--- Information provided ---

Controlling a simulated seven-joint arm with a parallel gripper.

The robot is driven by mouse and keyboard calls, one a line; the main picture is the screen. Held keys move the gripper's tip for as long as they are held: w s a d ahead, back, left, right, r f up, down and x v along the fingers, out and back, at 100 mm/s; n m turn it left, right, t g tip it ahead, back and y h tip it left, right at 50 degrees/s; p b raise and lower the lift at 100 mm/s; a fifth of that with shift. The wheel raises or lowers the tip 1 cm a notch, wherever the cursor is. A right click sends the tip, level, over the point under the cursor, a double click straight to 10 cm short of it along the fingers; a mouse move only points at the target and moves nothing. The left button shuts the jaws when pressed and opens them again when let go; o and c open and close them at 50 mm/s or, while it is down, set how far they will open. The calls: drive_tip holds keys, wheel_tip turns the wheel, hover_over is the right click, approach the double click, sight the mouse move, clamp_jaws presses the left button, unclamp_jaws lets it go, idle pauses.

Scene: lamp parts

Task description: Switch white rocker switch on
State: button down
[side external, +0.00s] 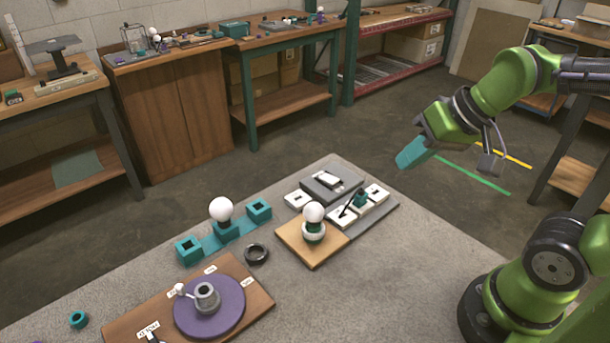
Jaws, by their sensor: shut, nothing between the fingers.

---

** Set problem **
Return all of the data exactly as written, and drop the pictures.

** Task answer **
Controlling a simulated seven-joint arm with a parallel gripper.

The robot is driven by mouse and keyboard calls, one a line; the main picture is the screen. Held keys move the gripper's tip for as long as they are held: w s a d ahead, back, left, right, r f up, down and x v along the fingers, out and back, at 100 mm/s; n m turn it left, right, t g tip it ahead, back and y h tip it left, right at 50 degrees/s; p b raise and lower the lift at 100 mm/s; a fifth of that with shift. The wheel raises or lowers the tip 1 cm a notch, wherever the cursor is. A right click sends the tip, level, over the point under the cursor, a double click straight to 10 cm short of it along the fingers; a mouse move only points at the target and moves nothing. The left button shuts the jaws when pressed and opens them again when let go; o and c open and close them at 50 mm/s or, while it is down, set how far they will open. The calls: drive_tip holds keys, wheel_tip turns the wheel, hover_over is the right click, approach the double click, sight the mouse move, clamp_jaws presses the left button, unclamp_jaws lets it go, idle pauses.

Scene: lamp parts

Task description: Switch white rocker switch on
State: button down
[side external, +0.00s] 
Jaws, by their sensor: shut, nothing between the fingers.

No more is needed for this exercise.